We are most willing to continue our cooperation within the framework of the Yemeni National Poverty Reduction Strategy that has been endorsed by the Yemeni government in summer 2002. The German government has pledged to contribute to alleviating poverty in Yemen during the next decade. We will renew our commitment on the occasion of the meeting of the Consultative Group in October 2002 when all interested donors will be meeting at the World Bank Office in Paris to discuss the future development of Yemen.
Q: Germany, in person of Chancellor Gerhard Schroeder, has stated a distinguished German stand concerning the US plan for a military action against Iraq with intention to change the regime.
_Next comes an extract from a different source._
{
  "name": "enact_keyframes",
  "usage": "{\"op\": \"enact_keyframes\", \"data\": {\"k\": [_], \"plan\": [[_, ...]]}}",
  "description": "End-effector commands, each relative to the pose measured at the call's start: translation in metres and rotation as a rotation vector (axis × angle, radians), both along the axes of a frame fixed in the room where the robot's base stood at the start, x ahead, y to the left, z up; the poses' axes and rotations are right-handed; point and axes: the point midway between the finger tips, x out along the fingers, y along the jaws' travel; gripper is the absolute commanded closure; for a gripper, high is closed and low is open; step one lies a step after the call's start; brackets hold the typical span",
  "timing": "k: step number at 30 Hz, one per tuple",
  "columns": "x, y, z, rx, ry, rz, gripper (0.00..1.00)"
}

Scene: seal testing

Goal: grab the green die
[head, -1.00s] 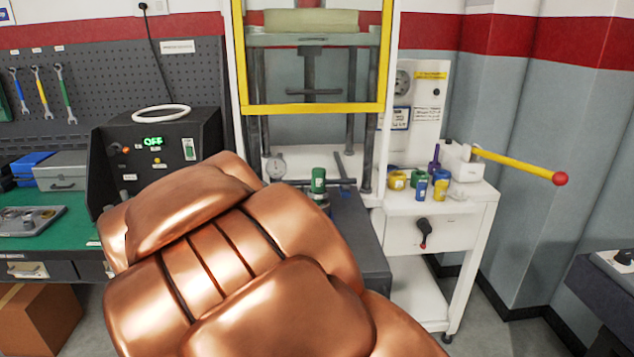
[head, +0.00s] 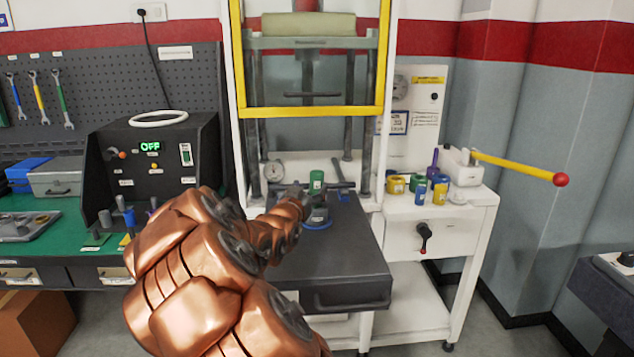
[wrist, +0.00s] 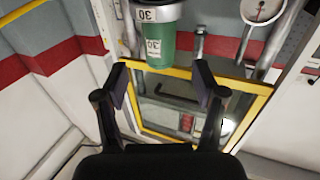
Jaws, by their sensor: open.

Why do you think he took this stance?
A: The United Nations demanded that the regime in Baghdad has to fulfill the UN-resolution without exception. That means above all, that the weapon inspectors must get the permission to enter the country again. But the question is whether, instead of this aim, another one inducing the change of the regime should be focused in the discussion. Wouldn’t this interfere with the exclusive decisive power of the security council?
Q: Now following the winning of a second term as Chancellor would he retain this stance, and would he try to attract other European countries to follow suit?
A: There is a constant and intensive interchange of views about all the important questions with the European partners. Already two days after the chancellor won the elections, he met the British prime minister.
Beside that, it is natural that the German government is at its utmost to obtain good relations with the USA which are particularly important for our country.
Q: Any word on the 40th anniversary of the Yemeni 26 September Revolution or other issues?
A: The Yemeni 26 September revolution represented at the time a major step into the prospering future of the Republic of Yemen. The efforts in developing the country and its legal democratic system since then were impressive.
The Federal Republic of Germany presents its congratulations on the occasion of this anniversary celebration and will support the Republic of Yemen in the development process by all possible means in the future.